Ted: “Vroeger mochten wij geen bier kopen in blanke winkels, daarom doken in townships overal shebeens op: illegale pubs. Toen we wel drank mochten kopen, wilden we dat niet doen omdat de taksen dan toch naar de Zuid-Afrikaanse staat gingen. We hebben nog altijd onze eigen shebeens.”

Teds moeder was een van de 7000 zwarten die in 1960 uit PE was verjaagd. ” Kwerzakhele heette die operatie: bouw het zelf. De Zuid-Afrikaanse bevolking was al lukraak opgesplitst in artificiële volkeren. Mensen bij wie een potlood in hun kapsel bleef vastzitten, beoordeelden ze als zwart of minstens kleurling. In ’60 werden de huizen van zwarten, kleurlingen en Aziaten in brand gestoken of vernield door bulldozers. Die mensen werden verwezen naar townships of naar homelands, thuislanden: onherbergzame streken, zonder werkgelegenheid, zonder elektriciteit, drinkbaar water of woningen. Nog steeds is in Zuid-Afrika tachtig procent van het land eigendom van blanken, terwijl zij amper vijftien procent van de bevolking uitmaken.”

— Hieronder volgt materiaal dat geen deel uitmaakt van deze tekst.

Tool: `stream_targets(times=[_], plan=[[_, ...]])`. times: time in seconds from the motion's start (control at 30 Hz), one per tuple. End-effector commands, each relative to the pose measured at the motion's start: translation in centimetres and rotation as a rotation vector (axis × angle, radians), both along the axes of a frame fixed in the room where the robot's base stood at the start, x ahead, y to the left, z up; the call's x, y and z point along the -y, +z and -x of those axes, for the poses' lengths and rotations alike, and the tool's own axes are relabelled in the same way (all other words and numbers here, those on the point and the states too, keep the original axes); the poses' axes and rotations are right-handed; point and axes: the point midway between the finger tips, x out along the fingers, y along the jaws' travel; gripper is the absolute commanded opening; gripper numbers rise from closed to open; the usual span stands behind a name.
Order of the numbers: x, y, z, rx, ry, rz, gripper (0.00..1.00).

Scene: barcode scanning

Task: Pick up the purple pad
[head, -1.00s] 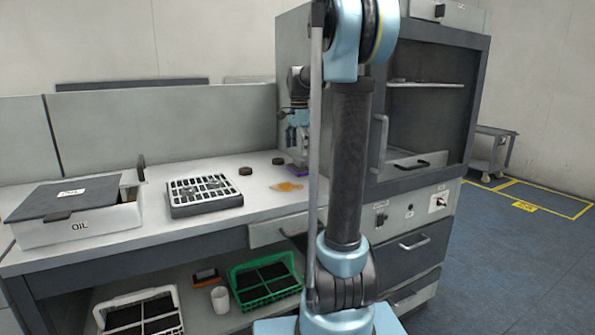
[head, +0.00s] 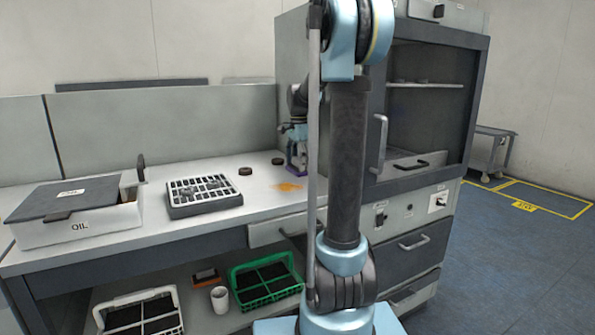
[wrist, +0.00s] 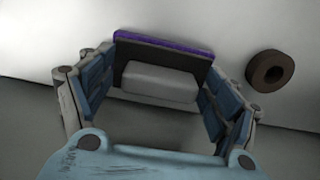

Zijn ze dan niet kwaad op de blanken, haten ze hen niet om wat ze hen hebben aangedaan? “Nee”, zegt Ted. “Wij staan niet vijandig tegenover blanken. Wij zijn niet boos op hen, wel op het systeem dat blanke Zuid-Afrikanen hadden ingesteld. Maar wij kijken niet meer naar het verleden, alleen naar de toekomst, en the future isbright.” Wij helpen het hopen.